-- start of Data extract --
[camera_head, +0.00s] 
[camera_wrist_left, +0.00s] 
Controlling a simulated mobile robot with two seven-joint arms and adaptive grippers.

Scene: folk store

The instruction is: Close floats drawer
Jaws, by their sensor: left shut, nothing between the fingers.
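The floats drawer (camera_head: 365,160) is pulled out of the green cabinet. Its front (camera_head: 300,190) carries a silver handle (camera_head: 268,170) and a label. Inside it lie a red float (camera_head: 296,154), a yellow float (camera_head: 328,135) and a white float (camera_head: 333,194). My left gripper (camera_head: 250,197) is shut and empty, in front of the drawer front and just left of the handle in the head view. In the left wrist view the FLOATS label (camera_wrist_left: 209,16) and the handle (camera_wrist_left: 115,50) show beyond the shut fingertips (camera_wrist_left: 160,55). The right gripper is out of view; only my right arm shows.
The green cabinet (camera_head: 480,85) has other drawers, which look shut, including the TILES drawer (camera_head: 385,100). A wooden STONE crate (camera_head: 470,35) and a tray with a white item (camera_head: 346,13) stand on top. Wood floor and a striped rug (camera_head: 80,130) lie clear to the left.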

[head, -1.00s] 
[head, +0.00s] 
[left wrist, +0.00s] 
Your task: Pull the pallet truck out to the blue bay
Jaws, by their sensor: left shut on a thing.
-- end of Data extract --
> _Task objective_
Please quote the records above exactly, without skipping a line.

> _Task answer_
[camera_head, +0.00s] 
[camera_wrist_left, +0.00s] 
Controlling a simulated mobile robot with two seven-joint arms and adaptive grippers.

Scene: folk store

The instruction is: Close floats drawer
Jaws, by their sensor: left shut, nothing between the fingers.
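The floats drawer (camera_head: 365,160) is pulled out of the green cabinet. Its front (camera_head: 300,190) carries a silver handle (camera_head: 268,170) and a label. Inside it lie a red float (camera_head: 296,154), a yellow float (camera_head: 328,135) and a white float (camera_head: 333,194). My left gripper (camera_head: 250,197) is shut and empty, in front of the drawer front and just left of the handle in the head view. In the left wrist view the FLOATS label (camera_wrist_left: 209,16) and the handle (camera_wrist_left: 115,50) show beyond the shut fingertips (camera_wrist_left: 160,55). The right gripper is out of view; only my right arm shows.
The green cabinet (camera_head: 480,85) has other drawers, which look shut, including the TILES drawer (camera_head: 385,100). A wooden STONE crate (camera_head: 470,35) and a tray with a white item (camera_head: 346,13) stand on top. Wood floor and a striped rug (camera_head: 80,130) lie clear to the left.

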[head, -1.00s] 
[head, +0.00s] 
[left wrist, +0.00s] 
Your task: Pull the pallet truck out to the blue bay
Jaws, by their sensor: left shut on a thing.

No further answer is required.